2008 World Payments Report: a post-SEPA Europe will also be well-equipped to do so in the global payments arena

Cards are the fastest growing means of non-cash payments, accounting […]

October 15, 2008

Cards are the fastest growing means of non-cash payments, accounting for 54% of payment volumes worldwide, and demonstrating the importance of non-cash payment mechanisms to trade and consumer spending in our globalised economy, new research into the global payments market has found. Between 2001 and 2006, card transactions increased 16% worldwide and 11% in Europe annually, according to The World Payments Report 2008 from Capgemini, The Royal Bank of Scotland (RBS) and The European Financial Management and Marketing Association (EFMA). The finding lends a further urgency to work underway in Europe to ensure standardization of euro cards payments across Europe’s diverse card networks and to make SEPA for cards achievable, according to the report’s authors.

According to Bertrand Lavayssière, Managing Director Global Financial Services, Capgemini: “Banks have until 2010 to move from their existing domestic schemes to SEPA card schemes, but clearly some core issues (such as common technical standards, interchange fees regulation and scheme governance) must be resolved in order for SEPA cards to become a reality under one option or another. With cards driving worldwide growth in non-cash payments volumes, the focus on this work is intensified.”
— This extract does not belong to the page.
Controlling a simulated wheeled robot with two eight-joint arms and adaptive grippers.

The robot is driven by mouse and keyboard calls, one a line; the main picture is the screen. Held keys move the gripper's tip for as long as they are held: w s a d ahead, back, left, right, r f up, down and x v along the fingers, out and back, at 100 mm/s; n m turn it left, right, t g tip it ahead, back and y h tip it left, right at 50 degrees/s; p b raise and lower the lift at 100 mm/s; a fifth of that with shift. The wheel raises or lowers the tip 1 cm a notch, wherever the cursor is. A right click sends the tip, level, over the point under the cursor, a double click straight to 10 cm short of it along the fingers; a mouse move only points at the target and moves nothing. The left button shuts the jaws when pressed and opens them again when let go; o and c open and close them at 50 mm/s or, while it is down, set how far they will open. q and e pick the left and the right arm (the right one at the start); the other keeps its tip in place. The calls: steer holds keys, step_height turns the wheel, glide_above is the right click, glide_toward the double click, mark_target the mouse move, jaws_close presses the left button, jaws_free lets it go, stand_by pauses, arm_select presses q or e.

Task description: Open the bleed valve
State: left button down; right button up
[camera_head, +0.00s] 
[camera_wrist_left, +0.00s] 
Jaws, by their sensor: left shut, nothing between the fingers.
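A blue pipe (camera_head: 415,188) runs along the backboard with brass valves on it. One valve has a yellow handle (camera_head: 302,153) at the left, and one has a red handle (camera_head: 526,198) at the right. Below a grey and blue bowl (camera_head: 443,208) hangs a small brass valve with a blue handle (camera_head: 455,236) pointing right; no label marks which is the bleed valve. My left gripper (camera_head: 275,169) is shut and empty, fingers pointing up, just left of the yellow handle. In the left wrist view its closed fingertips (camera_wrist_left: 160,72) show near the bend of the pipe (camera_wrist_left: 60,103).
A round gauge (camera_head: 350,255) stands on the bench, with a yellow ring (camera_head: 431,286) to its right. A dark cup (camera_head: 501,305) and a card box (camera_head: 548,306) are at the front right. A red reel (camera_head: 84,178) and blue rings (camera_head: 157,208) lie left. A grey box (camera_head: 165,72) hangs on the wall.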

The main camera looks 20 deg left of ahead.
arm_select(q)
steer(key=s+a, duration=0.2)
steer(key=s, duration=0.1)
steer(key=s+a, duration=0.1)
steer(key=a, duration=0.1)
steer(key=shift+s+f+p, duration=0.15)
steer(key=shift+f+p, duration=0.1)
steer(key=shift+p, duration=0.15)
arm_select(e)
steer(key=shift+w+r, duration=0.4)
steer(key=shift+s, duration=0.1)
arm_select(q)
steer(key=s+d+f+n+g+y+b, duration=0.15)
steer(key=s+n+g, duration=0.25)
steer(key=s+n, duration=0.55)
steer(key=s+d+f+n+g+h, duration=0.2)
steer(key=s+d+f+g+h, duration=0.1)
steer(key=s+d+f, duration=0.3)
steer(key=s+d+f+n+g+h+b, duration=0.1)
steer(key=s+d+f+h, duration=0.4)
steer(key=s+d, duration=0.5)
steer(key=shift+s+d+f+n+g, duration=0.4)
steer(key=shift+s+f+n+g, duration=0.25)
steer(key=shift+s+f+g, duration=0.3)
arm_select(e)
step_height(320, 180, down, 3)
China could take Eurozone’s position as second largest payments market – but mature economies will dominate up to 2013

Overall non-cash payments reached 233 billion worldwide in 2006. Mature economies accounted for 80% of these payments, with Europe on its own accounting for a third, and these economies should maintain their dominance up to 2013, the research found. But China accounted for 7% of the global volume of non-cash payments in 2006, with a growth rate of 46% annually from 2001 to 2006, so China could potentially overtake the Eurozone as the second largest payments market by 2013.

Brian Stevenson, Chief Executive, Global Transaction Services, RBS said: “Where trade goes, payments follow and this research flags up clearly that China’s huge potential as an engine for growth is being realized.”

Initial SEPA milestones achieved; challenges remain on path to European payment integration

Over the four years of its publication, The World Payments Report has charted progress towards SEPA, the most ambitious regional payments integration plan to date. This year’s report recognizes a number of significant achievements, including the launch of SEPA Credit Transfers in January 2008, and charts progress on remaining challenges.

Brian Stevenson, Chief Executive, Global Transaction Services, RBS says: “Corporations are under no legal obligation to participate in SEPA and will only adopt the new payment instruments at a time and pace that suits their business needs. Yet SEPA offers worthwhile cash management benefits to corporations with pan-European business. Banks have an important role to play in helping their corporate clients to identify those benefits, which in turn will help to achieve the critical mass vital to the success of SEPA. And SEPA should also help banks themselves to operate more efficiently.”

In addition, Bertrand Lavayssière, Managing Director, Global Financial Services, Capgemini commented that: “SEPA presents banks with the opportunity to develop a number of new products and services that will benefit companies doing business in Europe. At the same time, the banks that prosper in a post-SEPA Europe will also be well-equipped to do so in the global payments arena.”
The report raises the question as to whether end-dates for decommissioning legacy instruments will be needed to stimulate and accelerate the migration process.